Access is already present in China, the UK, South Africa, Ghana, Congo, Cameroon, among others.
Within the five-year period, the bank expects that the Nigerian bank will be contributing about 52 per cent of revenues, down from about 82 per cent (as of 9M’22). It expects the new verticals will contribute in the region of 12 per cent of total revenues, as revenues from African subsidiaries are expected to double over the next five years.
Similarly, PBT contributions from the Nigerian bank are expected to decline from about 63 per cent (9M’22) to c.33 per cent, while the new verticals are expected to contribute c.19 per cent of the profitability by 2027, while African subsidiaries will contribute c.20 per cent as our footprint grows across the continent.
Twenty years ago, the management of the bank realised that changes in the local banking industry offered opportunities for inorganic growth to catapult it to dominant player status. Since then the management has set various targets in pursuit of this objective. Consistently, it has exceeded the targets.
In 2008, the Bank set a target to be among the top 5 financial services groups by 2012. At the end of the period, Access again exceeded its own target, being ranked 4th by assets as of December 2012 following its acquisition of Intercontinental Bank Plc. With this, Access entered the Big League in Nigeria’s financial sector, joining the likes of Zenith Bank Plc, Guaranty Trust Plc, United Bank for Africa, and First Bank of Nigeria Plc in the Tier-1 banks category.

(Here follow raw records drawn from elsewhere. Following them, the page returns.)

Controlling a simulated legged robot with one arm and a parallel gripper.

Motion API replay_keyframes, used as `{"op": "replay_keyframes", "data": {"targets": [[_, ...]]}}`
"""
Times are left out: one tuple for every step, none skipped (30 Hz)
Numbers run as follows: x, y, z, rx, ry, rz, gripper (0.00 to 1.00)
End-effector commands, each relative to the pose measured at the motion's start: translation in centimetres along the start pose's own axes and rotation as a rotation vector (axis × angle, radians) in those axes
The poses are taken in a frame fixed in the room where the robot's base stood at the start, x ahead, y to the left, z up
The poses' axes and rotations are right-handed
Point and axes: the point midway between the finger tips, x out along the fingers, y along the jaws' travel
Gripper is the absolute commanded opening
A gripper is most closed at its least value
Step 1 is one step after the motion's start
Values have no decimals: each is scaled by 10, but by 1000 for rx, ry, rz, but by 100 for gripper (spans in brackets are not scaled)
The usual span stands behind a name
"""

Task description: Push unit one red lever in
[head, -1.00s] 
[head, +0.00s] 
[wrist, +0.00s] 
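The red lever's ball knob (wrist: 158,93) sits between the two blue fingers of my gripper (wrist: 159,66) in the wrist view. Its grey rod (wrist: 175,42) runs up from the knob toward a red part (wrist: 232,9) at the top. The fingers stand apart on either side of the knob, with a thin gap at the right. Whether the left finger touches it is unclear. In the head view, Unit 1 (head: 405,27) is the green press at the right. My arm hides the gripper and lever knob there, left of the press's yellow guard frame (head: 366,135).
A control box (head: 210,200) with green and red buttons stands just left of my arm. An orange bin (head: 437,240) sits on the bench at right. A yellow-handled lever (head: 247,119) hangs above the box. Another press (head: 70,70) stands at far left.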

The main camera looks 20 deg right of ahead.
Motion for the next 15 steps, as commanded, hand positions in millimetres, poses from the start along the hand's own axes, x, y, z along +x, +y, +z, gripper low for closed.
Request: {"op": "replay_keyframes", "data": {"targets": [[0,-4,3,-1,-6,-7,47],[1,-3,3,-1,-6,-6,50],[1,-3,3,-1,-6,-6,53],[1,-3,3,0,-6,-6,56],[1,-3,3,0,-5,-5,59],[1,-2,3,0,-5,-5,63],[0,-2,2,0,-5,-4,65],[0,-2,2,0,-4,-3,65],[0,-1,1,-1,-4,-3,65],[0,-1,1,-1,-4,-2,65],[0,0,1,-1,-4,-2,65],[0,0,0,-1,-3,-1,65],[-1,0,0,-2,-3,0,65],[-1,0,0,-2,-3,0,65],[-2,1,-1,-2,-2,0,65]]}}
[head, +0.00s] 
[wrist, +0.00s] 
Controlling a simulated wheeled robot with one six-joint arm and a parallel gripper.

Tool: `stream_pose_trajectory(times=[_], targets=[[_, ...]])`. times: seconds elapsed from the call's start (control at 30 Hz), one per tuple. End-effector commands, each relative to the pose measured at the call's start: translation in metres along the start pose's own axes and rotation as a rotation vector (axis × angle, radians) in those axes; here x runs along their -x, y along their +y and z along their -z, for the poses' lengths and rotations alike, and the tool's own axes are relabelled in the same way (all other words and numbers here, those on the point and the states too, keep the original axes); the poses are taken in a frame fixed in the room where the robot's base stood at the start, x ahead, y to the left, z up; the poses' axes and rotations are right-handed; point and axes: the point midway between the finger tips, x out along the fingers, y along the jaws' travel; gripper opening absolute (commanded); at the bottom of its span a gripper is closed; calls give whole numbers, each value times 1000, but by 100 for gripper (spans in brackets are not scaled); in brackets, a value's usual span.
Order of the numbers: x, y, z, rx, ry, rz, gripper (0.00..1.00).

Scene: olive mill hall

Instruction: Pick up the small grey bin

Access Bank’s aim at the number one spot paid off in 2018 when it acquired Diamond Bank Plc. With the acquisition, Access became Nigeria’s biggest bank by the number of customers. It was a complementary transaction. For Diamond, it brought Access Bank’s strong culture of risk and capital management expertise, as well as a clear strategy for sustainable growth. On its part, Access benefited from Diamond Bank’s peculiar retail banking expertise and strong digital offering. The merger also transformed the entity that emerged from it, as the new Access bank combined retail banking and corporate banking.
Within that period also Access completed six M&A transactions across Africa, specifically in South Africa, Botswana, Kenya, Mozambique, Cameroon, and Guinea, and issued $500 Tier 2 capital.
It said, “Our Africa strategy is supported by our presence in key international markets which enable us to: Diversify our earnings away from the volatile operating environments in Africa, orchestrate operations as a global payments gateway, manage our risk and exposures to soft currencies, and enhance our profitability without excess risk.”